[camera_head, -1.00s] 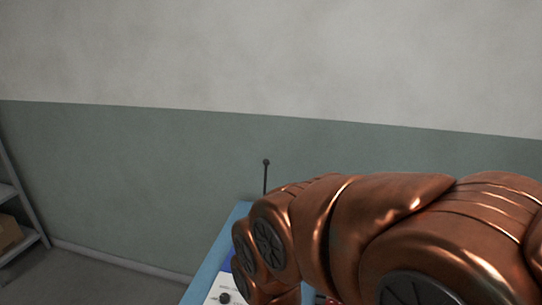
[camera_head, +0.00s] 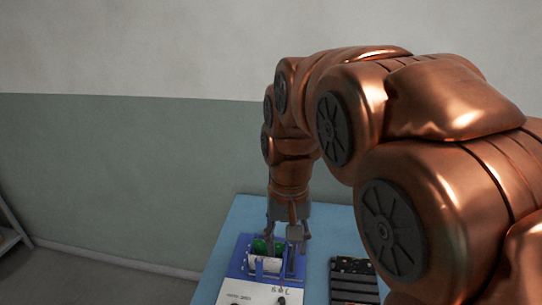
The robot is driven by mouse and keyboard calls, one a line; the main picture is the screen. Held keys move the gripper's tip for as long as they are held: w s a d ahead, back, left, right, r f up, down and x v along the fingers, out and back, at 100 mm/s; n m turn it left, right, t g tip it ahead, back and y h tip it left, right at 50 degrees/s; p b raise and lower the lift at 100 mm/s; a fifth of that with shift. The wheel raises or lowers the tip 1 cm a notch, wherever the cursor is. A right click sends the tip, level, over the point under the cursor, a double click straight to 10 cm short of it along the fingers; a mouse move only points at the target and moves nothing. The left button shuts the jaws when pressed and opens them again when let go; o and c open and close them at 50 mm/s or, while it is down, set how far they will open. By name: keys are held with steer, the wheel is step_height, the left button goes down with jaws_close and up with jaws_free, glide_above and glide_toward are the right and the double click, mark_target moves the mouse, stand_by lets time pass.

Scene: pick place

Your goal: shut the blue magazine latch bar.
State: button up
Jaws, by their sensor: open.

What you should do: Copy the material above in full and exactly, skipping pictures.

Task solution:
[camera_head, -1.00s] 
[camera_head, +0.00s] 
The robot is driven by mouse and keyboard calls, one a line; the main picture is the screen. Held keys move the gripper's tip for as long as they are held: w s a d ahead, back, left, right, r f up, down and x v along the fingers, out and back, at 100 mm/s; n m turn it left, right, t g tip it ahead, back and y h tip it left, right at 50 degrees/s; p b raise and lower the lift at 100 mm/s; a fifth of that with shift. The wheel raises or lowers the tip 1 cm a notch, wherever the cursor is. A right click sends the tip, level, over the point under the cursor, a double click straight to 10 cm short of it along the fingers; a mouse move only points at the target and moves nothing. The left button shuts the jaws when pressed and opens them again when let go; o and c open and close them at 50 mm/s or, while it is down, set how far they will open. By name: keys are held with steer, the wheel is step_height, the left button goes down with jaws_close and up with jaws_free, glide_above and glide_toward are the right and the double click, mark_target moves the mouse, stand_by lets time pass.

Scene: pick place

Your goal: shut the blue magazine latch bar.
State: button up
Jaws, by their sensor: open.

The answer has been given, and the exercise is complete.